-- Information shown start --

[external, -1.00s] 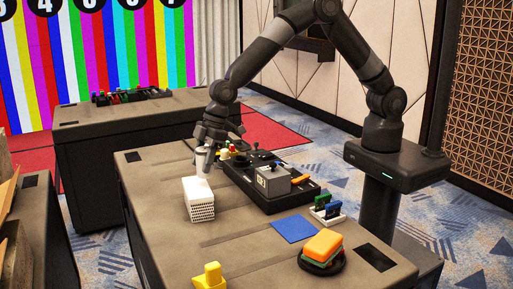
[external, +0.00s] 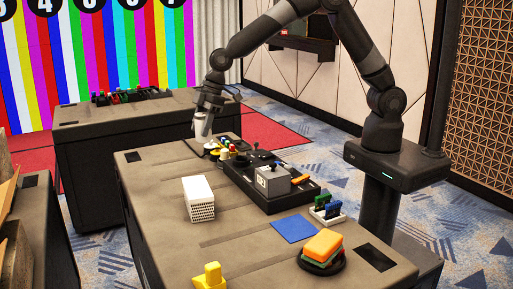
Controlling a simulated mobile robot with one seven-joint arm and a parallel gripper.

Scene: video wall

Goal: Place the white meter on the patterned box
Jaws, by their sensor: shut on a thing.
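My gripper (external: 207,104) is above the far end of the front table. It is shut on a pale, whitish-grey upright object, which I take to be the white meter (external: 203,126); it is small in view and its details cannot be read. The object hangs below the fingers and appears to be off the table. A white box (external: 198,190) with a dotted pattern on its side, likely the patterned box, stands on the table nearer the camera. Its top is bare, and my gripper is behind and above it, apart from it.
A black control panel (external: 268,190) with a grey block and coloured knobs lies right of the box. A blue sheet (external: 294,229), a black dish (external: 321,261) with stacked coloured blocks and a yellow piece (external: 209,277) are nearer the camera. The tabletop left of the box is clear.

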-- Information shown end --

What the task asks:
Everything from the line with "Goal: Place the" to the end of the listing above needs to be duplicated exactly, both end lines included, with nothing more.

Written response:
Goal: Place the white meter on the patterned box
Jaws, by their sensor: shut on a thing.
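My gripper (external: 207,104) is above the far end of the front table. It is shut on a pale, whitish-grey upright object, which I take to be the white meter (external: 203,126); it is small in view and its details cannot be read. The object hangs below the fingers and appears to be off the table. A white box (external: 198,190) with a dotted pattern on its side, likely the patterned box, stands on the table nearer the camera. Its top is bare, and my gripper is behind and above it, apart from it.
A black control panel (external: 268,190) with a grey block and coloured knobs lies right of the box. A blue sheet (external: 294,229), a black dish (external: 321,261) with stacked coloured blocks and a yellow piece (external: 209,277) are nearer the camera. The tabletop left of the box is clear.

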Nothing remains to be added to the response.